Designing with the development in mind

This post is a follow up to my previous post, Best practices for mobile friendly Web design, which I wrote a couple years ago. Having recently worked on several projects with graphic artists from print backgrounds, I am reminded how important it is for designers to be cognizant of the development process when designing for the web.  Here are three things that web designers should always keep in mind:

  1. One of the most important things to do when designing is the dimensions and scale the design match up with the framework that the design is going to be developed in.
  2. Another important thing is the fonts! It is helpful to design using pixels and standard fonts or web fonts when designing with development in mind.
  3. It also helps to be consistent throughout the site design by reusing element styles and treatments, unless there is reason to change them.

Scaling design based framework

Scaling your design based on the framework you are using is important to have the design translate to development. For example if you are designing for the Bootstrap Framework you would most likely want to design for a 1200px grid (1140px active window) that is divided into with gutters of 15px on each side. Having some full width elements is cool but most screens won’t be larger than 1200px so you want to keep that in mind.  You will want to design what your base template will look like in mobile browsers.

Fonts! Fonts! Fonts!

It makes things much easier and more predictable when a designer uses standard fonts (Arial,Times, Verdana, Helvetica, etc) that everyone has on their devices. If a user doesn’t have the specified font on their device, it will substitute a font. This will change the look and feel of the design. Web fonts are a great solution (Google Web Fonts https://www.google.com/fonts/ is an amazing free library). Web fonts are hosted externally and served to the user. The designer downloads the uses it in Photoshop or Illustrator then the developer can duplicate the font exactly.

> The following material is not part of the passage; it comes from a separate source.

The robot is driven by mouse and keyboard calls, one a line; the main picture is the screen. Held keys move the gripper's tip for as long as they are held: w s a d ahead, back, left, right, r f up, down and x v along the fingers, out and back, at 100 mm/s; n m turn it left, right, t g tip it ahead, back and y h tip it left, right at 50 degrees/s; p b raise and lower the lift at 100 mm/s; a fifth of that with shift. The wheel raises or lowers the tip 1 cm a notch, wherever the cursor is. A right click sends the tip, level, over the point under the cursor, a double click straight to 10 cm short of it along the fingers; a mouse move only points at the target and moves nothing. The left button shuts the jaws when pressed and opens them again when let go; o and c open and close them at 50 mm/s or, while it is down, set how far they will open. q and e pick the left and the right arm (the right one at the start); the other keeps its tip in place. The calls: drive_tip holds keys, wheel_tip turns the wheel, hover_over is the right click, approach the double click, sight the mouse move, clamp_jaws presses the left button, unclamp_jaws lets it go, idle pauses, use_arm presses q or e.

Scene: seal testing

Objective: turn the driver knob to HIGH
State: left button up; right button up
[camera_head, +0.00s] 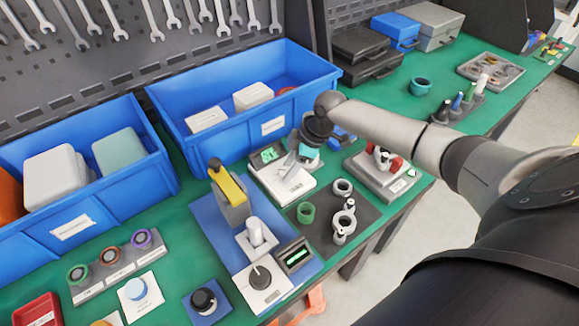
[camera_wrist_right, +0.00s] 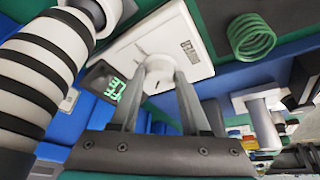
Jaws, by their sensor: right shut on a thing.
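A white device (camera_head: 288,186) with a dark display of green marks (camera_head: 268,154) stands on the green bench before the large blue bin. My right gripper (camera_head: 304,152) reaches down over it and hides its knob in the head view. In the right wrist view, the two fingers of my right gripper (camera_wrist_right: 160,85) close from both sides on a pale round driver knob (camera_wrist_right: 158,72) on the white panel (camera_wrist_right: 188,38). The panel's label is too small to read surely, and the knob's setting cannot be told. My left gripper is not in view.
Left of the device stand a yellow-handled press (camera_head: 229,190) and a black knob on a white plate (camera_head: 260,277). To its right are a dark mat with rings (camera_head: 325,240) and a grey fixture with red parts (camera_head: 384,175). A blue bin (camera_head: 200,85) stands close behind.

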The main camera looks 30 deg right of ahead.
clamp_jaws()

Another important thing is to design in pixels, in scale so that the size of the fonts match up from the design to development. It is very helpful to create a style guide that lists the fonts, sizes, colors as a development guide Styleguides or Frontify are 2 of many online style guide tools available.

Keeping consistent headings and layouts

As a general rule, a website’s headlines and fonts should be pretty consistent throughout the site. HTML provides a hierarchy of heading tags, H1 through H7, and for consistency’s sake (as well as the sanity of the developer) you will want all the H1s to look the same, H3 etc. It is OK to change the headings or layouts when you are trying to highlight a piece of content or your content demands it, but overall you want it to be the same. For example, you may change the font color on a heading in each section to give the user a visual cue that they are in a different section. But if one page randomly has a different heading it just confuses the user. Keeping things consistent also makes a site cleaner and easier to maintain.

Designing with development in mind smooths out the kinks in the total web project. It also helps developers produce a functional design that closely resembles the mock up that was created by the designer.